I am still enjoying the warm glow of time with my family and friends during Christmas and New Year's. It was a special time. Though I do keep coming back to conversations I had with friends and acquaintances on Christmas and New Year's Day. Each conversation started the same, we talked of the holidays, of the past year, and of kids or grandkids but eventually, we came to what was weighing most on the hearts of my friends. Their aging parent.
One friend's mother is physically healthy but her mind, the essence of who she is, is disappearing. They were forced to put her in a locked down facility because she kept wandering away from her Assisted Living home. Fortunately, strangers would find her and kindly bring her back. They are grateful and choose not to think of the multiple "what if" scenarios that could have befallen their mother. My friends have taken over their mother's finances and are making the hard decisions required to acquire the money to pay for her new living arrangement. This period of their life is stressful and at times painful.
Another friend is struggling with his strong willed mother. It has become obvious to everyone that knows her that she can not longer live alone but she clings to staying in her house. The panic phone calls from neighbors come regularly to my friend and he is trying to transition from son to...father-son, caregiver or power-of-attorney. He is still trying to find a solution that won't necessitate change on his mother's part and allow her to remain in control of her life's decisions.
I want so much to bring comfort and peace to my friends. I have walked in their shoes and I know first hand the pain, the frustration, the fear and the sadness they are experiencing. My vision for this blog was one of a traveler or travelers on a trail who would share insights about the journey that would make it easier for those who were to follow. But sadly I am afraid the lessons I have learned won't bring much peace to my friends during this time in their life.

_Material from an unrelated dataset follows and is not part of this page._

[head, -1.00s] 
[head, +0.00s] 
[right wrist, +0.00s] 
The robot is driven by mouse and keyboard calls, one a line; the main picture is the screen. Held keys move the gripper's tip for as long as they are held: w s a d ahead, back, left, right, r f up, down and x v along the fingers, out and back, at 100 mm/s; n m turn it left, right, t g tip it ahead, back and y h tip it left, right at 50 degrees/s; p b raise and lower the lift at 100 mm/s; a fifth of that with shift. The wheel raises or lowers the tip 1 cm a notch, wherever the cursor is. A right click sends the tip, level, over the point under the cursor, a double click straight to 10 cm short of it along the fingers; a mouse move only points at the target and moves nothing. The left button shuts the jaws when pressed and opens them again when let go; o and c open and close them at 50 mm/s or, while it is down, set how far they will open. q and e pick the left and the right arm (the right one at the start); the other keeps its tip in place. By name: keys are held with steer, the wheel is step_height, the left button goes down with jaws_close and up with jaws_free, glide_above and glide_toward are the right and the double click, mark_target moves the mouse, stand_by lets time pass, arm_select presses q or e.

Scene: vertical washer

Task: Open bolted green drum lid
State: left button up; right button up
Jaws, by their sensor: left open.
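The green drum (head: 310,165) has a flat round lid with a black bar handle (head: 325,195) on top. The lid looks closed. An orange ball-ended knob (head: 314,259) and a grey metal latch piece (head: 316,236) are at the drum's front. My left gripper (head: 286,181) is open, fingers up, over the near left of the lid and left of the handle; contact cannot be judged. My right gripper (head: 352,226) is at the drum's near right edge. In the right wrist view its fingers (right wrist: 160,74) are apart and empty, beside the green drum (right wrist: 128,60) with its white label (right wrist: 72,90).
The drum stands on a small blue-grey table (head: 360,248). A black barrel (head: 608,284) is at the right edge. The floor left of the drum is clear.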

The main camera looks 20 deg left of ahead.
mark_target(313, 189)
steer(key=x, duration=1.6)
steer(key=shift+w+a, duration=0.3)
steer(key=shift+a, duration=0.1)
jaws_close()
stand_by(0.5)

How do you tell a friend that what they are seeing is just the tip of the iceberg and that today is the healthiest your parent is ever going to be again? Or how the phrase "this too will pass" keeps coming to mind but what will pass is the ailing parent. Even the positive feels unfair and negative at this point in the journey. I could tell my friends one day the panic calls will stop, you will no longer be called upon to make decisions for the ones who raised you and the anxiety of making the "right decision" will go away. One day your mind and heart will be lighter but that day is weeks or months after the funeral you planned for you last surviving parent. I have written before about embracing the seasons of your life but this period is just plain hard. So while it feels inadequate, I will do what I can for my friends, listen and pray.
I know this is pretty heady stuff for the first Monday after New Year's but it is what is on my heart.